───── Records shown
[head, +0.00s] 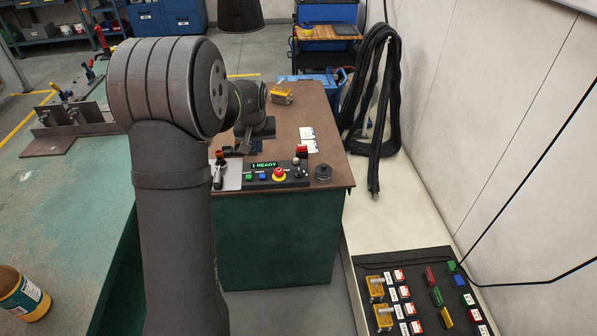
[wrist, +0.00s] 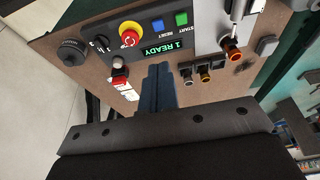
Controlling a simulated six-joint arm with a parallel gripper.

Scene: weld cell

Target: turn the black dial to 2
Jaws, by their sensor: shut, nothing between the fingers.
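The control panel (head: 262,176) lies on the brown bench top with a lit display reading "1 READY" (wrist: 164,47). A small black dial (wrist: 101,43) sits at the panel's end beside the red and yellow stop button (wrist: 131,35), with small white marks around it; its exact pointing is too small to tell. A separate round black knob (wrist: 72,50) stands just off the panel; it also shows in the head view (head: 323,173). My gripper (wrist: 157,72) is shut and empty, its fingertips short of the panel's display side and apart from the dial. In the head view it is partly hidden by my arm.
A green button (wrist: 181,19) and a blue button (wrist: 157,25) are on the panel.

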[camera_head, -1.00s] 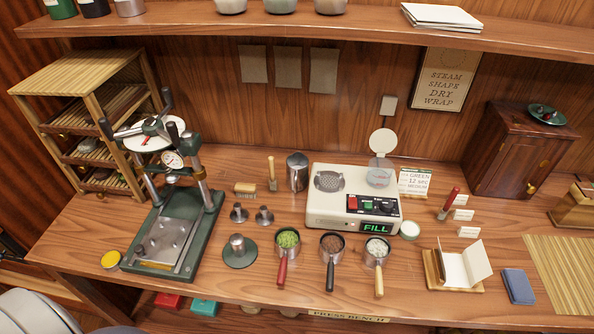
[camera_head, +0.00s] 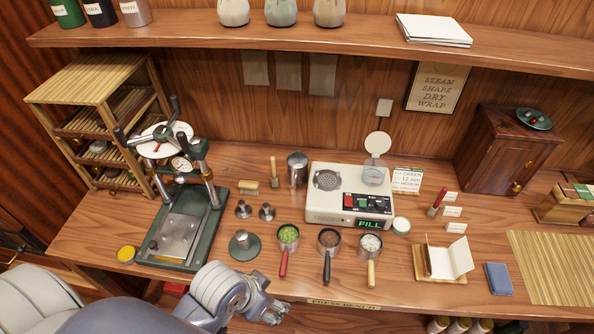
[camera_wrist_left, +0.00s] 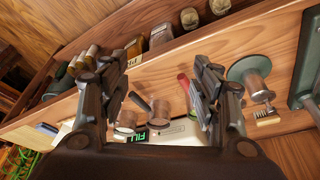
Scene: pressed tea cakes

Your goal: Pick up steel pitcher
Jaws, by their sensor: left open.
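The steel pitcher (camera_head: 297,170) stands upright at the back of the bench, just left of the cream machine with the FILL display (camera_head: 350,195). I cannot make the pitcher out in the left wrist view. My left gripper (camera_head: 272,311) is low in the head view, at the bench's front edge, well in front of the pitcher and apart from it. In the left wrist view its two fingers (camera_wrist_left: 162,85) are spread with nothing held between them. My right gripper is not in view.
A green press (camera_head: 185,225) is to the left. Small steel tampers (camera_head: 243,209) and a brush (camera_head: 248,186) are nearby. A shelf (camera_head: 330,48) overhangs the back.

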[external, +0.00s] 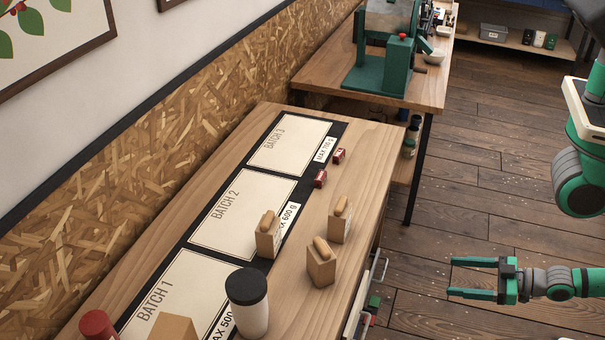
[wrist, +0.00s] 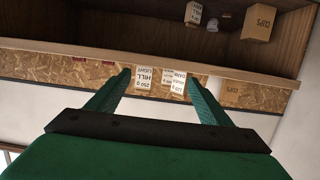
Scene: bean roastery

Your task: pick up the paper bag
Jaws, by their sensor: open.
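Three small brown paper bags with rolled tops stand upright on the wooden table in the external view. Which bag the task means cannot be told. The wrist view shows labelled bags between and beyond my fingertips, a HILL LIGHT one (wrist: 144,78) and a DARK one (wrist: 178,85), partly overlapping others. My gripper (external: 452,278) is open and empty, off the table's right side, fingers pointing toward it.
A white cup with a black lid (external: 249,310) stands at the front of the table, near a red object (external: 98,325) and a brown box (external: 173,328). Two small red blocks (external: 320,179) lie farther back. A green roaster (external: 385,75) stands on the far table. Floor is clear around my gripper.

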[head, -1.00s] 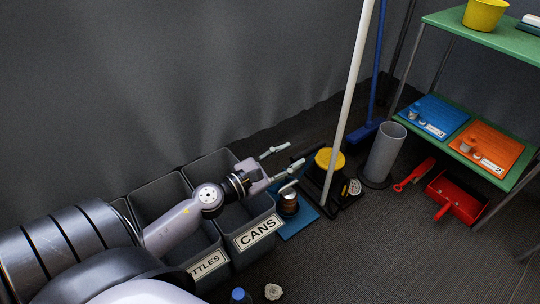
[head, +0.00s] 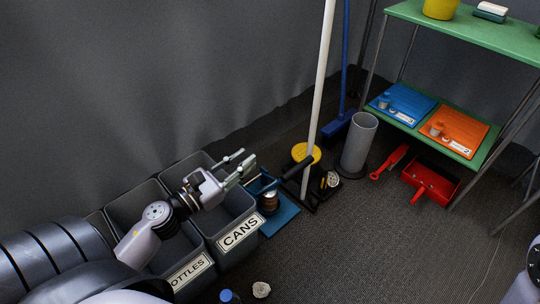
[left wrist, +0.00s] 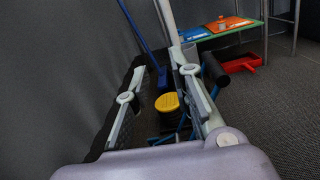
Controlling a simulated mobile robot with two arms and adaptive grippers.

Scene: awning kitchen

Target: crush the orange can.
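A small copper-brown cylinder (head: 269,202), which may be the orange can, stands upright in a blue-framed device on a blue mat (head: 283,217) beside the CANS bin. Its colour is hard to tell. A black grip (head: 298,166) shows up and right of the cylinder; it also shows in the left wrist view (left wrist: 214,69). My left gripper (head: 247,160) is open and empty, above the far side of the CANS bin, up and left of the device. Its spread fingers (left wrist: 158,90) show in the left wrist view, with the blue frame partly hidden behind the right finger.
The CANS bin (head: 240,234) stands beside another labelled bin (head: 190,271). A white pole (head: 322,85), a yellow round top (head: 306,152), a grey cylinder (head: 358,145) and a red dustpan (head: 431,181) stand beyond. A green shelf (head: 465,152) holds trays. The front right floor is clear.

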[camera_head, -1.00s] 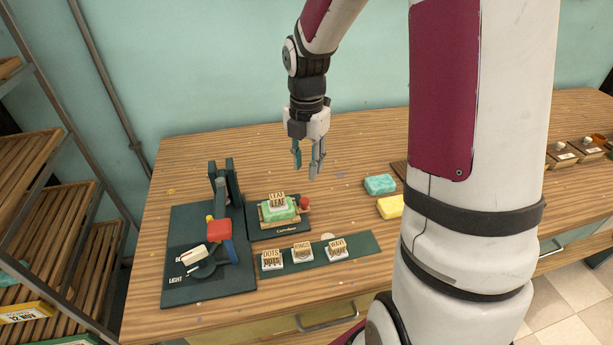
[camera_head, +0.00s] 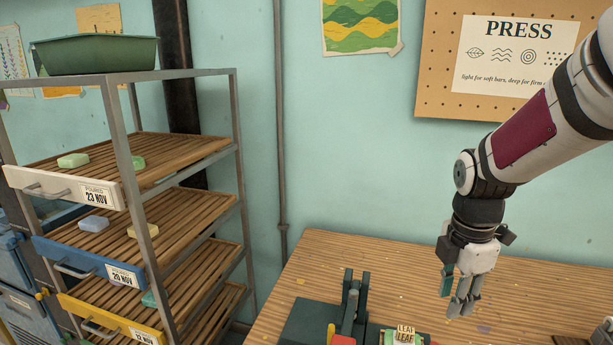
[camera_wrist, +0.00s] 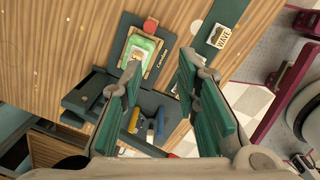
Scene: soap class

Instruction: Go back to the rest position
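My gripper (camera_head: 462,296) hangs from my arm above the wooden table, with nothing between its fingers in the head view. In the wrist view my gripper's two green finger pads (camera_wrist: 160,110) stand well apart and the gap is empty. Below it, a green soap bar (camera_wrist: 138,52) lies in a wooden cradle on a dark plate. In the head view the LEAF stamp block (camera_head: 404,335) shows at the bottom edge, on the green soap. The dark press (camera_head: 353,300) stands left of it, partly cut off.
A drying rack (camera_head: 130,150) with several slatted shelves and soap bars stands left of the table (camera_head: 400,265). A pegboard with a PRESS sheet (camera_head: 515,55) hangs on the wall. The WAVE stamp (camera_wrist: 220,36) shows in the wrist view. The table behind the press is bare.

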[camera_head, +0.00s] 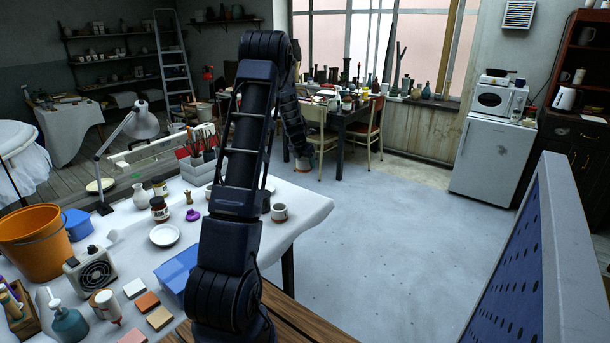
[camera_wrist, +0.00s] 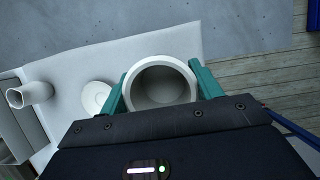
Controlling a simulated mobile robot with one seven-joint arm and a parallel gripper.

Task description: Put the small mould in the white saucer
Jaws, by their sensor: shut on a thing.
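The small mould (camera_wrist: 160,82), a pale round hollow piece with a thick rim, sits between the two teal fingers of my gripper (camera_wrist: 160,88) in the wrist view. The fingers are shut on its sides, with its opening facing the camera. In the head view my gripper (camera_head: 302,155) is at the far end of my arm, right of the white saucer (camera_head: 164,235) and apparently raised; the mould shows small there. The saucer lies on the white-covered table at left, empty. A pale round thing (camera_wrist: 95,97) shows left of the fingers in the wrist view; I cannot tell whether it is the saucer.
On the table (camera_head: 305,203) stand a small grey pot (camera_head: 280,212), a dark jar (camera_head: 159,209), a purple object (camera_head: 192,214), a lamp (camera_head: 140,123) and an orange bucket (camera_head: 36,240). A blue box (camera_head: 177,272) lies in front of the saucer. Open floor lies to the right.

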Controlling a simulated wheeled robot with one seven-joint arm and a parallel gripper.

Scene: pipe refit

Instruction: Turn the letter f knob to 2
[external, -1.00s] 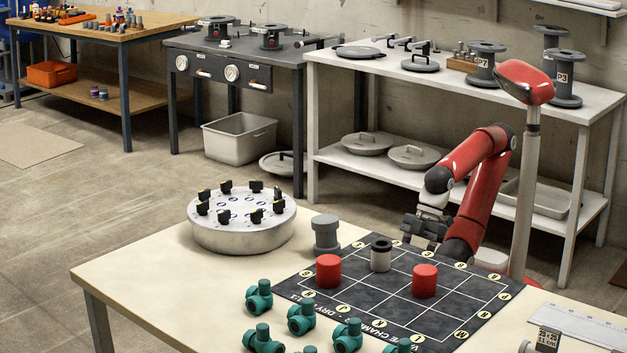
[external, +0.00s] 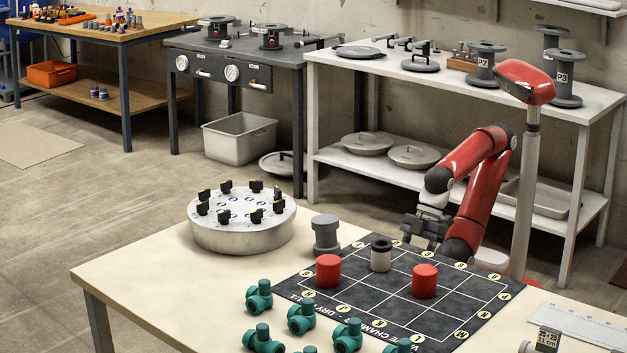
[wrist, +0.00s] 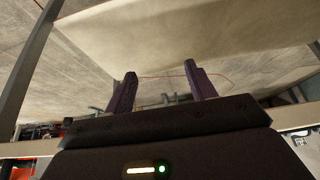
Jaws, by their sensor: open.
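A round white drum (external: 243,236) stands on the near table and carries a ring of several black knobs (external: 256,213) with yellow marks. Blue marks show on its top, too small to read, so I cannot tell which knob bears the letter f. Two white dials (external: 232,73) are on the front of the dark bench; their lettering is also unreadable. My gripper (external: 425,228) is beyond the far edge of the near table, to the right of the drum and well apart from it. In the wrist view my gripper (wrist: 163,78) is open, with nothing between its two fingers.
A dark grid mat (external: 400,322) lies on the near table, with red cylinders (external: 328,271), a grey-and-black cylinder (external: 381,256) and a grey spool-like part (external: 326,234) on or beside it. Teal valves (external: 301,318) stand at the front. A white shelf bench (external: 440,80) is behind the arm.

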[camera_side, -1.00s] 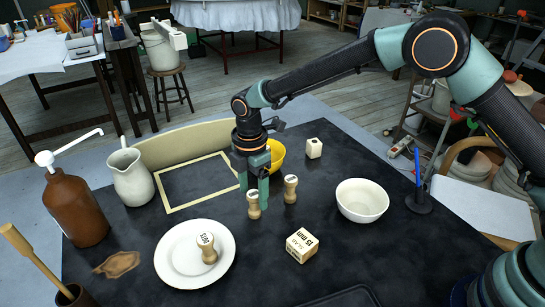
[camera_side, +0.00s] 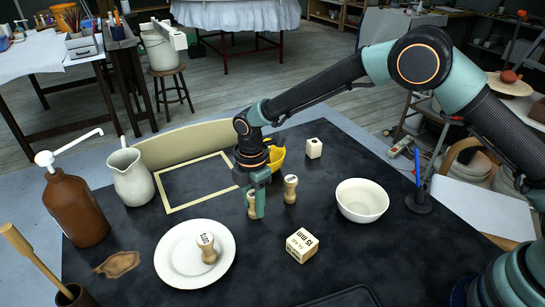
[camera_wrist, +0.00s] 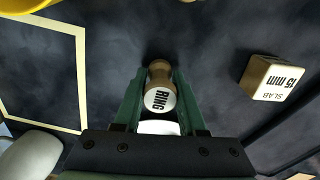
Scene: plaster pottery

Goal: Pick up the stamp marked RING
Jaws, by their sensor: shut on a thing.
──────────
## Requirement
Transcribe the whole listing exactly. Pictures are excluded.

## Right answer
[head, +0.00s] 
[wrist, +0.00s] 
Controlling a simulated six-joint arm with a parallel gripper.

Scene: weld cell

Target: turn the black dial to 2
Jaws, by their sensor: shut, nothing between the fingers.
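The control panel (head: 262,176) lies on the brown bench top with a lit display reading "1 READY" (wrist: 164,47). A small black dial (wrist: 101,43) sits at the panel's end beside the red and yellow stop button (wrist: 131,35), with small white marks around it; its exact pointing is too small to tell. A separate round black knob (wrist: 72,50) stands just off the panel; it also shows in the head view (head: 323,173). My gripper (wrist: 157,72) is shut and empty, its fingertips short of the panel's display side and apart from the dial. In the head view it is partly hidden by my arm.
A green button (wrist: 181,19) and a blue button (wrist: 157,25) are on the panel.

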[camera_head, -1.00s] 
[camera_head, +0.00s] 
[camera_wrist_left, +0.00s] 
Scene: pressed tea cakes

Your goal: Pick up steel pitcher
Jaws, by their sensor: left open.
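The steel pitcher (camera_head: 297,170) stands upright at the back of the bench, just left of the cream machine with the FILL display (camera_head: 350,195). I cannot make the pitcher out in the left wrist view. My left gripper (camera_head: 272,311) is low in the head view, at the bench's front edge, well in front of the pitcher and apart from it. In the left wrist view its two fingers (camera_wrist_left: 162,85) are spread with nothing held between them. My right gripper is not in view.
A green press (camera_head: 185,225) is to the left. Small steel tampers (camera_head: 243,209) and a brush (camera_head: 248,186) are nearby. A shelf (camera_head: 330,48) overhangs the back.

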[external, +0.00s] 
[wrist, +0.00s] 
Scene: bean roastery

Your task: pick up the paper bag
Jaws, by their sensor: open.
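Three small brown paper bags with rolled tops stand upright on the wooden table in the external view. Which bag the task means cannot be told. The wrist view shows labelled bags between and beyond my fingertips, a HILL LIGHT one (wrist: 144,78) and a DARK one (wrist: 178,85), partly overlapping others. My gripper (external: 452,278) is open and empty, off the table's right side, fingers pointing toward it.
A white cup with a black lid (external: 249,310) stands at the front of the table, near a red object (external: 98,325) and a brown box (external: 173,328). Two small red blocks (external: 320,179) lie farther back. A green roaster (external: 385,75) stands on the far table. Floor is clear around my gripper.

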[head, -1.00s] 
[head, +0.00s] 
[left wrist, +0.00s] 
Controlling a simulated mobile robot with two arms and adaptive grippers.

Scene: awning kitchen

Target: crush the orange can.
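A small copper-brown cylinder (head: 269,202), which may be the orange can, stands upright in a blue-framed device on a blue mat (head: 283,217) beside the CANS bin. Its colour is hard to tell. A black grip (head: 298,166) shows up and right of the cylinder; it also shows in the left wrist view (left wrist: 214,69). My left gripper (head: 247,160) is open and empty, above the far side of the CANS bin, up and left of the device. Its spread fingers (left wrist: 158,90) show in the left wrist view, with the blue frame partly hidden behind the right finger.
The CANS bin (head: 240,234) stands beside another labelled bin (head: 190,271). A white pole (head: 322,85), a yellow round top (head: 306,152), a grey cylinder (head: 358,145) and a red dustpan (head: 431,181) stand beyond. A green shelf (head: 465,152) holds trays. The front right floor is clear.

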[camera_head, -1.00s] 
[camera_head, +0.00s] 
[camera_wrist, +0.00s] 
Scene: soap class

Instruction: Go back to the rest position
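My gripper (camera_head: 462,296) hangs from my arm above the wooden table, with nothing between its fingers in the head view. In the wrist view my gripper's two green finger pads (camera_wrist: 160,110) stand well apart and the gap is empty. Below it, a green soap bar (camera_wrist: 138,52) lies in a wooden cradle on a dark plate. In the head view the LEAF stamp block (camera_head: 404,335) shows at the bottom edge, on the green soap. The dark press (camera_head: 353,300) stands left of it, partly cut off.
A drying rack (camera_head: 130,150) with several slatted shelves and soap bars stands left of the table (camera_head: 400,265). A pegboard with a PRESS sheet (camera_head: 515,55) hangs on the wall. The WAVE stamp (camera_wrist: 220,36) shows in the wrist view. The table behind the press is bare.

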[camera_head, +0.00s] 
[camera_wrist, +0.00s] 
Controlling a simulated mobile robot with one seven-joint arm and a parallel gripper.

Task description: Put the small mould in the white saucer
Jaws, by their sensor: shut on a thing.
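The small mould (camera_wrist: 160,82), a pale round hollow piece with a thick rim, sits between the two teal fingers of my gripper (camera_wrist: 160,88) in the wrist view. The fingers are shut on its sides, with its opening facing the camera. In the head view my gripper (camera_head: 302,155) is at the far end of my arm, right of the white saucer (camera_head: 164,235) and apparently raised; the mould shows small there. The saucer lies on the white-covered table at left, empty. A pale round thing (camera_wrist: 95,97) shows left of the fingers in the wrist view; I cannot tell whether it is the saucer.
On the table (camera_head: 305,203) stand a small grey pot (camera_head: 280,212), a dark jar (camera_head: 159,209), a purple object (camera_head: 192,214), a lamp (camera_head: 140,123) and an orange bucket (camera_head: 36,240). A blue box (camera_head: 177,272) lies in front of the saucer. Open floor lies to the right.

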Controlling a simulated wheeled robot with one seven-joint arm and a parallel gripper.

Scene: pipe refit

Instruction: Turn the letter f knob to 2
[external, -1.00s] 
[external, +0.00s] 
[wrist, +0.00s] 
Jaws, by their sensor: open.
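A round white drum (external: 243,236) stands on the near table and carries a ring of several black knobs (external: 256,213) with yellow marks. Blue marks show on its top, too small to read, so I cannot tell which knob bears the letter f. Two white dials (external: 232,73) are on the front of the dark bench; their lettering is also unreadable. My gripper (external: 425,228) is beyond the far edge of the near table, to the right of the drum and well apart from it. In the wrist view my gripper (wrist: 163,78) is open, with nothing between its two fingers.
A dark grid mat (external: 400,322) lies on the near table, with red cylinders (external: 328,271), a grey-and-black cylinder (external: 381,256) and a grey spool-like part (external: 326,234) on or beside it. Teal valves (external: 301,318) stand at the front. A white shelf bench (external: 440,80) is behind the arm.

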[camera_side, -1.00s] 
[camera_side, +0.00s] 
[camera_wrist, +0.00s] 
Scene: plaster pottery

Goal: Pick up the stamp marked RING
Jaws, by their sensor: shut on a thing.

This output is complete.